> _Task objective_: Exactly as they appear, output all of the entries.

** start Exercise input **

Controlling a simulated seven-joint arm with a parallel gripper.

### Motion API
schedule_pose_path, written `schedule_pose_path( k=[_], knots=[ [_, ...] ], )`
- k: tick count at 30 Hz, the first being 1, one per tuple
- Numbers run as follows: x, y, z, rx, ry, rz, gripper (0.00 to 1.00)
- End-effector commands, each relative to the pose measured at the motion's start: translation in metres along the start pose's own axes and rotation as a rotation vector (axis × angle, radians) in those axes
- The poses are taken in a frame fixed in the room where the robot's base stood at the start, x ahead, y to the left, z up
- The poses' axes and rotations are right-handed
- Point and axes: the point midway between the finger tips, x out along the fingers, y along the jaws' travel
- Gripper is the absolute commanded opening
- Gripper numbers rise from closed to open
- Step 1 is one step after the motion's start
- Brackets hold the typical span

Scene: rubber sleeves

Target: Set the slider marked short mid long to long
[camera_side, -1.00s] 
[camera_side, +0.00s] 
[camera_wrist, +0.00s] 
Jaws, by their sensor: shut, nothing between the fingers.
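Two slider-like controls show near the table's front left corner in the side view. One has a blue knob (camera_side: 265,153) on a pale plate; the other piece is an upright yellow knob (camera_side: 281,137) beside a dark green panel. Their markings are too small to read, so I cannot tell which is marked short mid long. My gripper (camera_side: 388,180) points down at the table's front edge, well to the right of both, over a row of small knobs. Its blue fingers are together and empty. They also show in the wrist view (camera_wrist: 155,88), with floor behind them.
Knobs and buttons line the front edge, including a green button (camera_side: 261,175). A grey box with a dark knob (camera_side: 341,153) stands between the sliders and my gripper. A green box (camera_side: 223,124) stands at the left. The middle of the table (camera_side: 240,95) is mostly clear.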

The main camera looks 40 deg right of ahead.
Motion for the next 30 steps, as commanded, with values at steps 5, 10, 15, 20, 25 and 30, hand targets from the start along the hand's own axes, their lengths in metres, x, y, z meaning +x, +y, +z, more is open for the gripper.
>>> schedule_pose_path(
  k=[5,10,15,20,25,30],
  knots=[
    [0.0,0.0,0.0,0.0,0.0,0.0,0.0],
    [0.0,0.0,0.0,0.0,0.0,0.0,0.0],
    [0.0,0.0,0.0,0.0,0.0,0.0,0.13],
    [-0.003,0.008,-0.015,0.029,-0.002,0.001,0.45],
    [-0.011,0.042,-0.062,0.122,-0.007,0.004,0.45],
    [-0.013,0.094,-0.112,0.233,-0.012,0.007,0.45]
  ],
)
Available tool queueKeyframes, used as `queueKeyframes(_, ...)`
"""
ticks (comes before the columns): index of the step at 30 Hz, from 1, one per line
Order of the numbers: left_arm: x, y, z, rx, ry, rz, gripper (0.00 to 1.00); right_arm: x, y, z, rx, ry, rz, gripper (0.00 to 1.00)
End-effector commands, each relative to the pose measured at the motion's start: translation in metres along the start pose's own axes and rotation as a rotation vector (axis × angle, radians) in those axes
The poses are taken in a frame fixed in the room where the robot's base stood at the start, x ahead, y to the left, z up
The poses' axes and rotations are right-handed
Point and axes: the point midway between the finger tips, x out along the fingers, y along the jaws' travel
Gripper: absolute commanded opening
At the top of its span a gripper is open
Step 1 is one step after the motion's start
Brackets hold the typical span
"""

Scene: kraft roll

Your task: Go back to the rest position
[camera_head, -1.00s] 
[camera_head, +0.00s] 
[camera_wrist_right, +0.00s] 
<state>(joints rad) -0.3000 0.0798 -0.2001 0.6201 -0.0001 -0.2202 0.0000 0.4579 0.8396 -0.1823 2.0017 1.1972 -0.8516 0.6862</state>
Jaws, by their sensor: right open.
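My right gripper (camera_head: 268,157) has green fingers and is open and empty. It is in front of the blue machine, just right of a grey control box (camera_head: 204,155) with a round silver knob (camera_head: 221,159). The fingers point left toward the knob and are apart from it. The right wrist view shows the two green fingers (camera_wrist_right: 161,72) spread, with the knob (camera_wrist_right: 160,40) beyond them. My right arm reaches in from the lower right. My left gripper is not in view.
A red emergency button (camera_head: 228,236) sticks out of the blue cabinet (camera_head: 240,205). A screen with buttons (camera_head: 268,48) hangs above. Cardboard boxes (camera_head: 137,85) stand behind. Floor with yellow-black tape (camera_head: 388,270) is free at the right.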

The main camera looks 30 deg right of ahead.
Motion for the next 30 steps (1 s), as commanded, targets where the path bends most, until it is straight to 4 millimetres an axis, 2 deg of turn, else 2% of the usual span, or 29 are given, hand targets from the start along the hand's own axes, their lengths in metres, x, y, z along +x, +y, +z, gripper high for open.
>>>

** end Exercise input **

> _Expected answer_:
Controlling a simulated seven-joint arm with a parallel gripper.

### Motion API
schedule_pose_path, written `schedule_pose_path( k=[_], knots=[ [_, ...] ], )`
- k: tick count at 30 Hz, the first being 1, one per tuple
- Numbers run as follows: x, y, z, rx, ry, rz, gripper (0.00 to 1.00)
- End-effector commands, each relative to the pose measured at the motion's start: translation in metres along the start pose's own axes and rotation as a rotation vector (axis × angle, radians) in those axes
- The poses are taken in a frame fixed in the room where the robot's base stood at the start, x ahead, y to the left, z up
- The poses' axes and rotations are right-handed
- Point and axes: the point midway between the finger tips, x out along the fingers, y along the jaws' travel
- Gripper is the absolute commanded opening
- Gripper numbers rise from closed to open
- Step 1 is one step after the motion's start
- Brackets hold the typical span

Scene: rubber sleeves

Target: Set the slider marked short mid long to long
[camera_side, -1.00s] 
[camera_side, +0.00s] 
[camera_wrist, +0.00s] 
Jaws, by their sensor: shut, nothing between the fingers.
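Two slider-like controls show near the table's front left corner in the side view. One has a blue knob (camera_side: 265,153) on a pale plate; the other piece is an upright yellow knob (camera_side: 281,137) beside a dark green panel. Their markings are too small to read, so I cannot tell which is marked short mid long. My gripper (camera_side: 388,180) points down at the table's front edge, well to the right of both, over a row of small knobs. Its blue fingers are together and empty. They also show in the wrist view (camera_wrist: 155,88), with floor behind them.
Knobs and buttons line the front edge, including a green button (camera_side: 261,175). A grey box with a dark knob (camera_side: 341,153) stands between the sliders and my gripper. A green box (camera_side: 223,124) stands at the left. The middle of the table (camera_side: 240,95) is mostly clear.

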The main camera looks 40 deg right of ahead.
Motion for the next 30 steps, as commanded, with values at steps 5, 10, 15, 20, 25 and 30, hand targets from the start along the hand's own axes, their lengths in metres, x, y, z meaning +x, +y, +z, more is open for the gripper.
>>> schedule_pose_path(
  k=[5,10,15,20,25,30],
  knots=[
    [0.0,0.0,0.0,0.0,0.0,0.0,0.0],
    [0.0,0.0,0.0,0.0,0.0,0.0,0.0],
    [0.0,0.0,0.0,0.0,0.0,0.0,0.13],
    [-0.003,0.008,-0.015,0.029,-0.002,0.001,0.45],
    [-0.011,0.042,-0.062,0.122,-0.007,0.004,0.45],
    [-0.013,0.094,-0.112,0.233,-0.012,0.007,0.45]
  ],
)
Available tool queueKeyframes, used as `queueKeyframes(_, ...)`
"""
ticks (comes before the columns): index of the step at 30 Hz, from 1, one per line
Order of the numbers: left_arm: x, y, z, rx, ry, rz, gripper (0.00 to 1.00); right_arm: x, y, z, rx, ry, rz, gripper (0.00 to 1.00)
End-effector commands, each relative to the pose measured at the motion's start: translation in metres along the start pose's own axes and rotation as a rotation vector (axis × angle, radians) in those axes
The poses are taken in a frame fixed in the room where the robot's base stood at the start, x ahead, y to the left, z up
The poses' axes and rotations are right-handed
Point and axes: the point midway between the finger tips, x out along the fingers, y along the jaws' travel
Gripper: absolute commanded opening
At the top of its span a gripper is open
Step 1 is one step after the motion's start
Brackets hold the typical span
"""

Scene: kraft roll

Your task: Go back to the rest position
[camera_head, -1.00s] 
[camera_head, +0.00s] 
[camera_wrist_right, +0.00s] 
<state>(joints rad) -0.3000 0.0798 -0.2001 0.6201 -0.0001 -0.2202 0.0000 0.4579 0.8396 -0.1823 2.0017 1.1972 -0.8516 0.6862</state>
Jaws, by their sensor: right open.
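My right gripper (camera_head: 268,157) has green fingers and is open and empty. It is in front of the blue machine, just right of a grey control box (camera_head: 204,155) with a round silver knob (camera_head: 221,159). The fingers point left toward the knob and are apart from it. The right wrist view shows the two green fingers (camera_wrist_right: 161,72) spread, with the knob (camera_wrist_right: 160,40) beyond them. My right arm reaches in from the lower right. My left gripper is not in view.
A red emergency button (camera_head: 228,236) sticks out of the blue cabinet (camera_head: 240,205). A screen with buttons (camera_head: 268,48) hangs above. Cardboard boxes (camera_head: 137,85) stand behind. Floor with yellow-black tape (camera_head: 388,270) is free at the right.

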The main camera looks 30 deg right of ahead.
Motion for the next 30 steps (1 s), as commanded, targets where the path bends most, until it is straight to 4 millimetres an axis, 2 deg of turn, else 2% of the usual span, or 29 are given, hand targets from the start along the hand's own axes, their lengths in metres, x, y, z along +x, +y, +z, gripper high for open.
>>>

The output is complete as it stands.